Former AT&T Canada president to retire

07.10.2008

In August of 2002, AT&T Canada entered talks with an "ad hoc committee" of bondholders. It had lost C$1.3 billion (US$1.2 billion) during the second quarter, when it paid $106 million in interest alone. At the time, the company was planning to appeal a decision by the Canadian Radio-Television and Telecommunications Commission that limited the amount an incumbent could mark up its services sold to CLECs on a wholesale basis by 15 per cent.

But with $4.5 billion in debt, AT&T Canada was forced to seek protection from its creditors and restructure its debt. It emerged as Allstream in 2003, to reflect that fact that it was no longer controlled by AT&T Corp. and was completely separate from AT&T global services in Canada.

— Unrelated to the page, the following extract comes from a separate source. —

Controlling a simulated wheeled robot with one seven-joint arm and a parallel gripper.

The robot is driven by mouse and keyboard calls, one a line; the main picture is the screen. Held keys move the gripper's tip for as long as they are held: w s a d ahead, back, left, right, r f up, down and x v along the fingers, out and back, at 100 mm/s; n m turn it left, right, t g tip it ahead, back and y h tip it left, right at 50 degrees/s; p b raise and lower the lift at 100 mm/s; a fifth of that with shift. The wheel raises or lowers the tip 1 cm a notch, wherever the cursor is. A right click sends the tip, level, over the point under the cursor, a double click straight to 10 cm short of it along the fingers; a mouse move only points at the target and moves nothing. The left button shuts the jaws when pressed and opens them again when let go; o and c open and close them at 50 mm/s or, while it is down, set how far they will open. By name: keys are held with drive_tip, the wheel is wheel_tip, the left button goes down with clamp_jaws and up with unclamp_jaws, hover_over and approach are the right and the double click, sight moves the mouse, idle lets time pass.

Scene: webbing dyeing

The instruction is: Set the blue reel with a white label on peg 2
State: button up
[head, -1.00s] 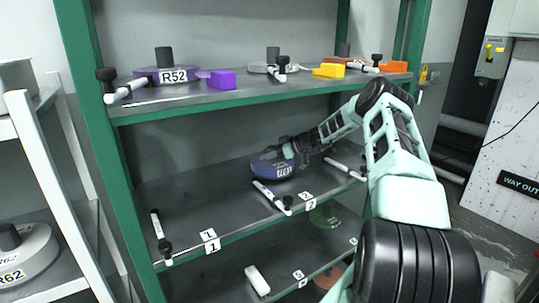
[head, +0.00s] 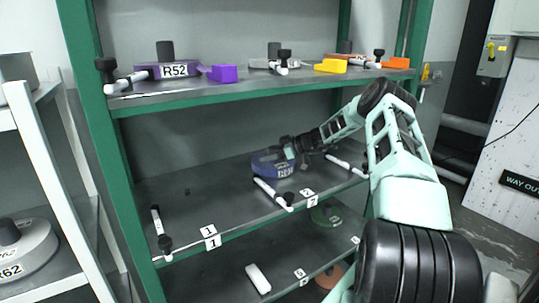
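The blue reel (head: 265,167) with a white label on its front side lies flat at the middle shelf, behind a white rod (head: 271,192) with a black knob. The label "2" (head: 311,201) is on the shelf edge just right of that rod's knob. My gripper (head: 289,151) reaches in from the right and is at the top right of the reel, hiding part of it. The fingers are too small and dark to tell whether they are open or shut on the reel. I cannot tell whether the reel touches the shelf.
Similar rods stand at the left, by label "1" (head: 210,237), and at the right (head: 344,164). The upper shelf (head: 280,88) above my arm holds a purple reel (head: 150,71) and small blocks. The middle shelf's left part is mostly clear.

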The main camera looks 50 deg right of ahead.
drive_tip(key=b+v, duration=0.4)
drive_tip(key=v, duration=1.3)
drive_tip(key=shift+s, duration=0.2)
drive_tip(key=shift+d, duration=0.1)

In 2004, MTS bought Allstream for $1.7 billion in cash and shares.

"When they took that company over was really in financial straits and it looked like it was on its last legs at the time," Hoey told Network World earlier this month. "I think with the help of MTS and its financial capabilities they rescued that company from the clutches of defeat."

MacDonald, who got engineering degrees from both Dalhousie University and the Technical University of Nova Scotia, started his career at NBTel. After leaving Bell in 1999, he headed Leitch Technology.